ABM Treaty Update

Tasneem Jamal

The Ploughshares Monitor Spring 2002 Volume 23 Issue 1

On December 13, 2001 President George Bush announced the intention of the United States to withdraw from the Anti-Ballistic Missile (ABM) Treaty. In making this announcement, President Bush provided Russia with the required six-months notice to break the 1972 treaty.

The pull-out signifies Washington’s intention to pursue the development of a ballistic missile defence (BMD) shield. Military experts have argued that testing of the necessary elements to build a shield designed to protect the US from attack by weapons of mass destruction delivered by long-range ballistic missiles would ultimately abrogate the treaty. A rigorous research and development program is already underway.

In the months preceding this announcement President Bush had engaged President Putin in debate over the potential to modify the ABM Treaty to allow limited missile defence. The discussions culminated in the Washington-Crawford Summit in November. Arguing that the ABM Treaty is a relic of the Cold War relationship between the US and the USSR and not representative of the “new strategic relationship” with Russia, Bush pledged to reduce the US arsenal of operational nuclear warheads to between 1,700 and 2,200 over 10 years, apparently in the hope that Putin would respond with concessions on the treaty.

Even with promises of reductions, Putin would not make concessions and held that the 1972 treaty was still relevant. Without Russian compromise and with clear motivation to go ahead with BMD development, Washington announced its intention to dissolve the treaty.

Reaction to the US statement has been varied. While on the one hand expressing “regret” over the US decision, President Putin said the move posed no threat to Russia. At a December 16 press conference, Secretary of State Colin Powell insisted that “there is not going to be an arms race with the Russians and it is not going to be a crisis in our relationship.” Analysts suspect that potential benefits from its growing economic relationship with the US outweighed Russia’s allegiance to the treaty.

Conversely, China has expressed outrage over the US decision and strongly opposes both dissolving the treaty and US development of missile defence capability.

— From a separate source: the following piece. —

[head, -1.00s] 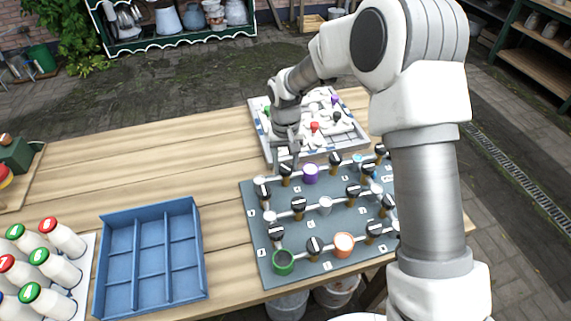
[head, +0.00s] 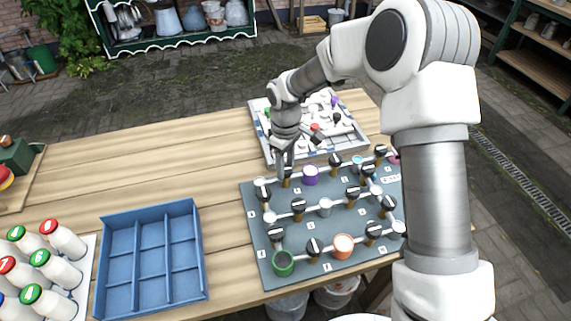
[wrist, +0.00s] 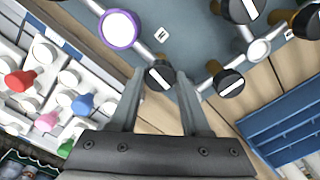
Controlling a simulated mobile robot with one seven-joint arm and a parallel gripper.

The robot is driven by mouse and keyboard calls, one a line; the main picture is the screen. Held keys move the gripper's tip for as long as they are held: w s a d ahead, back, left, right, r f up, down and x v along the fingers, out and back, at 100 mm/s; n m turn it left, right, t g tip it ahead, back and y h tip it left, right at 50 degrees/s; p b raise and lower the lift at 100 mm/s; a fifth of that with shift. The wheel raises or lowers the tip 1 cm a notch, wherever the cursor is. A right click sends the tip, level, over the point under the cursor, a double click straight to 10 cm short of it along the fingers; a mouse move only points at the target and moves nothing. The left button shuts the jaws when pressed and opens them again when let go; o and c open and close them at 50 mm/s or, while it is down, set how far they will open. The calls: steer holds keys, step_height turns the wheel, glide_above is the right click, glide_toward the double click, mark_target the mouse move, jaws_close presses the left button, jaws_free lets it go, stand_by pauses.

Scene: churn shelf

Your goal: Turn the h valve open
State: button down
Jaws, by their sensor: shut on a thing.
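My gripper (head: 285,172) reaches down at the far-left part of the grey valve board (head: 252,215). In the wrist view, my gripper (wrist: 160,82) has its fingers on either side of a black valve knob (wrist: 159,74) with a white stripe, and it is shut on that knob. In the head view the fingers mostly hide the knob; its brown stem (head: 287,183) shows below. A small white label (wrist: 162,34) lies near this valve in the wrist view; its letter looks like an H or N, and I cannot tell which.
A purple-rimmed cup (head: 311,175) sits just right of the held valve. Several other black-knobbed valves stand close by on white pipes. A white tray (head: 262,130) of coloured pieces lies behind. A blue divided crate (head: 104,270) and milk bottles (head: 63,237) stand at left.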

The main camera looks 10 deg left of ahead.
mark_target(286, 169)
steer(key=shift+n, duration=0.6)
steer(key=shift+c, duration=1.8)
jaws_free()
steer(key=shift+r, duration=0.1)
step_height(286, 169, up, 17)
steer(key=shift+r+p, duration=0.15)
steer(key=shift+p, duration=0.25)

China has consistently warned that dissolution of the ABM could provoke a build-up of its nuclear arsenal, which could subsequently spark India and Pakistan to enlarge their nuclear arsenals. Colin Powell was sent to the region to address China’s concerns, again insisting to the press that the move “is not a threat against their strategic deterrence.”

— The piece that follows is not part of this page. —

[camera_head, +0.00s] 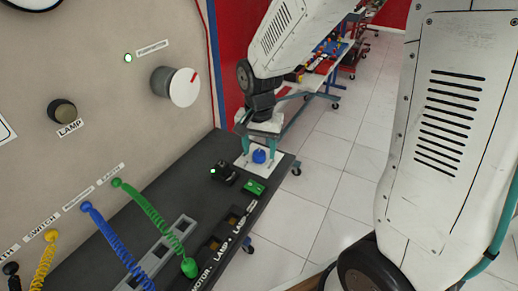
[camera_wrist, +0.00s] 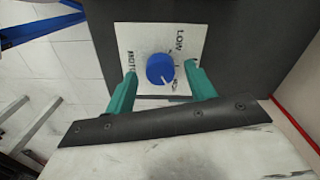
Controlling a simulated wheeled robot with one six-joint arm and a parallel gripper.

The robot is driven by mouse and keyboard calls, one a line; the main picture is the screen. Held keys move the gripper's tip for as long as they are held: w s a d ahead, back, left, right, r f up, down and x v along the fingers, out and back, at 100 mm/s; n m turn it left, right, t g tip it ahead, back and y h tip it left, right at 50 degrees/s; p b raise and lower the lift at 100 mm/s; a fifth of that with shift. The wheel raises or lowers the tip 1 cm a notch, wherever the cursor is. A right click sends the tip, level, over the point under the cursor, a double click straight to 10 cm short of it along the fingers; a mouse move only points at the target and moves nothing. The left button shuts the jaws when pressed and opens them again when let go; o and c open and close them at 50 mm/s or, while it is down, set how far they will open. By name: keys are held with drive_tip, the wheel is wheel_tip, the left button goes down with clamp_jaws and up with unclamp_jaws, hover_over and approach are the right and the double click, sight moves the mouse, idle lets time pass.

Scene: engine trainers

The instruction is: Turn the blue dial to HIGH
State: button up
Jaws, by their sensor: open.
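The blue dial (camera_head: 259,156) sits on a white label plate (camera_head: 241,161) near the far end of the dark bench top. In the wrist view the blue dial (camera_wrist: 160,69) shows a white pointer mark on its lower right side. The plate (camera_wrist: 137,38) reads LOW at its upper right and MOTOR at its left; I see no readable HIGH. My gripper (camera_wrist: 157,82) has teal fingers, open, one to each side of the dial and apart from it. In the head view my gripper (camera_head: 260,150) points down over the plate.
A green-lit black switch (camera_head: 222,172) and a green block (camera_head: 254,187) stand close by on the bench top (camera_head: 185,200). An upright panel with a white knob (camera_head: 176,86) rises at left. Coiled blue (camera_head: 110,240) and green (camera_head: 150,215) cables hang in front. Tiled floor is free at right.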

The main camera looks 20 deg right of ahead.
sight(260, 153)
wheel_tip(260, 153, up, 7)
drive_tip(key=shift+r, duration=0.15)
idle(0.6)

Since the US announced its plan to abandon the ABM Treaty, the results of the second Nuclear Posture Review were presented to Congress and the report was leaked to the press. Available information suggests that the military’s new strategy pairs enhanced conventional capability with a reduced number of operationally deployed nuclear weapons, maintaining nuclear deterrence as central to US military capabilities, with the capacity to resume nuclear weapons testing if necessary.

The US plan to reduce its deployed nuclear force – introduced in Crawford and outlined in the Nuclear Posture Review – has blurry parameters. Further clarification suggests that reduction of the deployed force does not necessarily entail destruction of the warheads.

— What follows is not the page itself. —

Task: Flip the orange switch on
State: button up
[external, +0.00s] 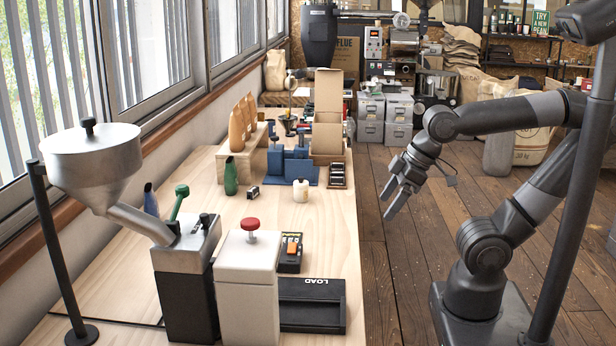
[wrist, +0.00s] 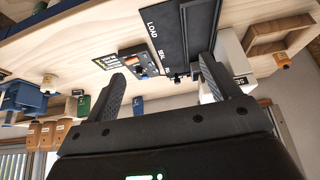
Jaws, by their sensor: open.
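The orange switch (external: 292,246) sits on top of a small black box (external: 289,264) on the wooden workbench, beside the white canister and behind the LOAD tray. My gripper (external: 388,204) is open and empty, over the floor just right of the bench edge, apart from the box. Its two fingers (wrist: 162,69) spread wide in the wrist view.
The black LOAD tray (external: 312,288) lies in front of the box. The white canister (external: 247,282) with a red knob stands to its left, near a metal hopper (external: 92,165). A cream jar (external: 300,190) and blue clamp (external: 290,164) stand behind. Bench right of the box is clear.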

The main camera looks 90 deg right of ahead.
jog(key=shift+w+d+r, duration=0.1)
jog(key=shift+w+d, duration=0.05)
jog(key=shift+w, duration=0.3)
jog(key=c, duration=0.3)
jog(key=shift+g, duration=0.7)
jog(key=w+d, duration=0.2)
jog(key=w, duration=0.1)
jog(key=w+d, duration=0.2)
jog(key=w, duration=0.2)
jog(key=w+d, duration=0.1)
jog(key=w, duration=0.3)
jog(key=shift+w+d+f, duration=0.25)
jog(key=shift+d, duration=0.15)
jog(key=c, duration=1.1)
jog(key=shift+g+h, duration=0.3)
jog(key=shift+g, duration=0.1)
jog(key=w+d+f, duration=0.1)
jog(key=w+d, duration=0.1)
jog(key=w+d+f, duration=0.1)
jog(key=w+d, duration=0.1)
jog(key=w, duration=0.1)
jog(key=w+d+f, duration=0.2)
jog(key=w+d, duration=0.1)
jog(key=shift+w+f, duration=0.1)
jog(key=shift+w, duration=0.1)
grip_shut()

The Department of Defense has stated that in reducing its deployed force, weapons will be stockpiled as active, inactive, and “in the queue for destruction.” No information has been provided on the number to be held in the active stockpile, which could be redeployed at short notice, or the number to be placed in the queue for destruction, but it is clear that the US plans to keep a large number of warheads accessible for use.

Russia strongly opposes this definition of ‘reduction’, arguing that both the US and Russia should be moving towards complete destruction of their nuclear forces. It supports the irreversibility of reduction strategies, as was pledged in the 13 practical steps of the 2000 NPT Review Conference Final Document.

Talks continue between Russia and the US on a reduction strategy that will be codified in a legal agreement. Both countries have expressed hope that a compromise will be reached before a May Summit when President Bush will visit Moscow.